Três dias depois de ter sido libertado, o empresário português Tiago Guerra revela ao Expresso Diário como foram os meses passados na prisão em Díli. E reclama a sua inocência das acusações de branqueamento de capitais
TEXTO HUGO FRANCO
O empresário Tiago Guerra era até esta segunda-feira o único cidadão português nas cadeias timorenses. Foi detido com a sua mulher no aeroporto de Díli a 18 de outubro quando se preparavam para abandonar o país com os dois filhos, depois de terem planeado um regresso a Macau e ao fim de vários anos a viver em Timor. A mulher, Fong Fong, ficou em liberdade mas foi impedida de sair do país, enquanto as crianças acabaram por ser trazidas pelos avós para Portugal. Tiago Guerra ficou em prisão preventiva.
A sua prisão está relacionada com uma empresa de consultoria financeira que o português tem em Macau e que terá servido de intermediária numa transferência financeira a um antigo consultor do Governo de Díli, Bobby Boye, um norte-americano de origem nigeriana que foi detido nos EUA há um ano.
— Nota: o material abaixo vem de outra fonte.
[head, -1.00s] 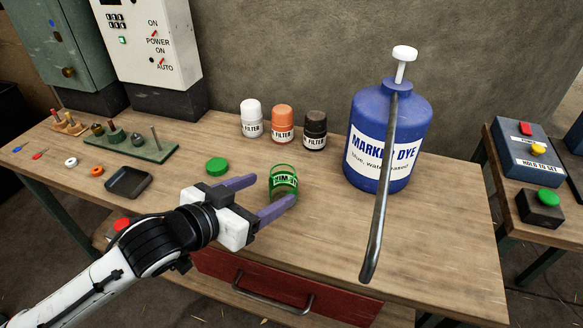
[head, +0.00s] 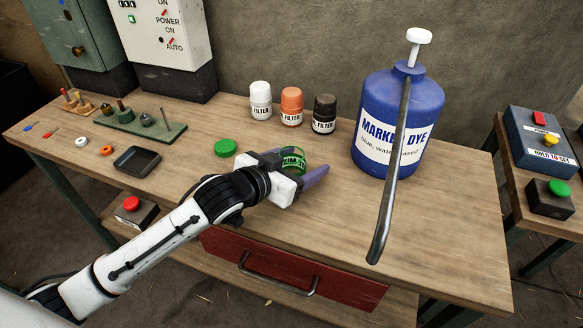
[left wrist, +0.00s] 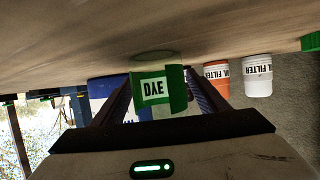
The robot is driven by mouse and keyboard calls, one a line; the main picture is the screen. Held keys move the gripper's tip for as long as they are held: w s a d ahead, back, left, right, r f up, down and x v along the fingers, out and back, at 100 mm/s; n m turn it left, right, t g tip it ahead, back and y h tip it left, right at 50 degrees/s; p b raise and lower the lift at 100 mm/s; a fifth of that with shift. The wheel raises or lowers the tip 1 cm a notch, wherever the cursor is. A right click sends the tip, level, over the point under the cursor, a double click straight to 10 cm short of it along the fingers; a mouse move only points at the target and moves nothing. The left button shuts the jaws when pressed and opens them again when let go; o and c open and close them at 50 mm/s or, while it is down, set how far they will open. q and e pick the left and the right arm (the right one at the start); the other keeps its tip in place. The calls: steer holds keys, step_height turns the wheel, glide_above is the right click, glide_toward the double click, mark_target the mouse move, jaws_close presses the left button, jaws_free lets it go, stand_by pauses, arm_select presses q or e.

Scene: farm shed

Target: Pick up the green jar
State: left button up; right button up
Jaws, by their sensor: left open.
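The green jar (head: 293,158) stands open-topped on the workbench, with a green band and a white label. In the left wrist view the jar (left wrist: 172,94) sits between the two purple fingers, its label reading "DYE". My left gripper (head: 306,172) is open around the jar, low over the bench; in the head view the gripper hides the jar's lower part. I cannot tell whether a finger touches it. A green lid (head: 226,147) lies flat on the bench to the left of the jar. My right gripper is not in view.
A large blue marker dye bottle (head: 402,105) with a white pump and long spout stands to the right. White (head: 261,101), orange (head: 291,107) and black (head: 324,114) filter jars stand behind. A dark tray (head: 137,160) lies left. The bench's front right is clear.

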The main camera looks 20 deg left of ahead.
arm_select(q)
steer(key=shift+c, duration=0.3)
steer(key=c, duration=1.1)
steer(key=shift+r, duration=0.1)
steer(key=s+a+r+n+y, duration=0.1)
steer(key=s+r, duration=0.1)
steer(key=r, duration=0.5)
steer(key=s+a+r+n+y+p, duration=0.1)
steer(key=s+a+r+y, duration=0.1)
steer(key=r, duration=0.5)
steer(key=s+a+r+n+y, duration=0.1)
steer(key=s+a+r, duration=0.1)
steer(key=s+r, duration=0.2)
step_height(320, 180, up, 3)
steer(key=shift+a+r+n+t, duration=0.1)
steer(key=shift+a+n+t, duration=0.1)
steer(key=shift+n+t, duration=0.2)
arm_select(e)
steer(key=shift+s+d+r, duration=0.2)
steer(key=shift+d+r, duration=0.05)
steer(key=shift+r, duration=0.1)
Em março, a família iniciou uma campanha nas redes sociais para a sua libertação, enviando cartas para o Governo de Timor-Leste e de Portugal. No início da semana, o empresário foi libertado mas não poderá sair daquele território enquanto o caso estiver em investigação e terá de se apresentar às autoridades uma vez por semana. “Estou mais do que tudo empenhado em ficar em Timor para provar a minha inocência”, diz Tiago Guerra ao Expresso Diário.
É culpado ou inocente das acusações de branqueamento de capitais feitas pelas autoridades timorenses?
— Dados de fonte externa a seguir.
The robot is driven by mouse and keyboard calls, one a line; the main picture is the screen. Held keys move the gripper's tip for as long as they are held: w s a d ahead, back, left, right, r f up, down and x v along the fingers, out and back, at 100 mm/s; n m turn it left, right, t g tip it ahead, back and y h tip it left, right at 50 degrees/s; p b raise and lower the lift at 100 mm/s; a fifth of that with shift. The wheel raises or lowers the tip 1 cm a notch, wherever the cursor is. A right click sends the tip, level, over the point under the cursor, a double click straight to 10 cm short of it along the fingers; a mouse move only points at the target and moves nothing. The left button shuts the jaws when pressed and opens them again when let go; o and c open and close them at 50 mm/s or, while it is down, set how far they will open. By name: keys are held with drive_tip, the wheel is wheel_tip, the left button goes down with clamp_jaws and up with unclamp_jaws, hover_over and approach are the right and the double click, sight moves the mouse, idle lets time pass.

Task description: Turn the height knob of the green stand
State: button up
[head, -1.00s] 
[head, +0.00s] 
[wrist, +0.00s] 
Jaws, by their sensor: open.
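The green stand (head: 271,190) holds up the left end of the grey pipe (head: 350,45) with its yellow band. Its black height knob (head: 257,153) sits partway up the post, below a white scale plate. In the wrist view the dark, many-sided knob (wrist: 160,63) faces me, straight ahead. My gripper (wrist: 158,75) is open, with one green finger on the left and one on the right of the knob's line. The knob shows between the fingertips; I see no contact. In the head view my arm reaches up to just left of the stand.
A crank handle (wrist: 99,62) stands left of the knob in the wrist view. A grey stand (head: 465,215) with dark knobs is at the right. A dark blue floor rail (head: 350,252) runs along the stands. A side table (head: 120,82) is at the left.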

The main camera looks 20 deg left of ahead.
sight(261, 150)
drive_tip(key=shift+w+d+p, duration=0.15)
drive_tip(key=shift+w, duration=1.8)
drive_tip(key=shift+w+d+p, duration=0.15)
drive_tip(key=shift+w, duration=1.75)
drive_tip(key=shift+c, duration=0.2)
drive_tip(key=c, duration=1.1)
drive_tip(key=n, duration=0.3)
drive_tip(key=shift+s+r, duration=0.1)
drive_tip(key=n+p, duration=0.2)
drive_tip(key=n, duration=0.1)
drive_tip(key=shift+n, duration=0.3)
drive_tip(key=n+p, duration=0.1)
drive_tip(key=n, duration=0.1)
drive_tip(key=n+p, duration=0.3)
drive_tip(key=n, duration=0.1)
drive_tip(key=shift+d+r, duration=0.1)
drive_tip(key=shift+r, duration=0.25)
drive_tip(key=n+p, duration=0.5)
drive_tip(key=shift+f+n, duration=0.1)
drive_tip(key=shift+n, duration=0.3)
Por ora, contra mim e contra a minha esposa, não existe ainda acusação formal seja de que crime for. Apenas foi alegada a existência de indícios da prática do crime de branqueamento de capitais, e cuja inocência reclamamos.
Porque razão foi acusado por desvio de dinheiro (cerca de 900 mil dólares) ao Estado timorense?
Estou a ser investigado por determinados factos, os quais, espero que compreendam, não posso revelar por estar ainda a correr um inquérito que se encontra em segredo de justiça, mas que certamente irei conseguir explicar. Como disse, não tenho dúvida nenhuma da minha inocência e isso certamente que mais cedo ou mais tarde vai acabar por vir ao de cima.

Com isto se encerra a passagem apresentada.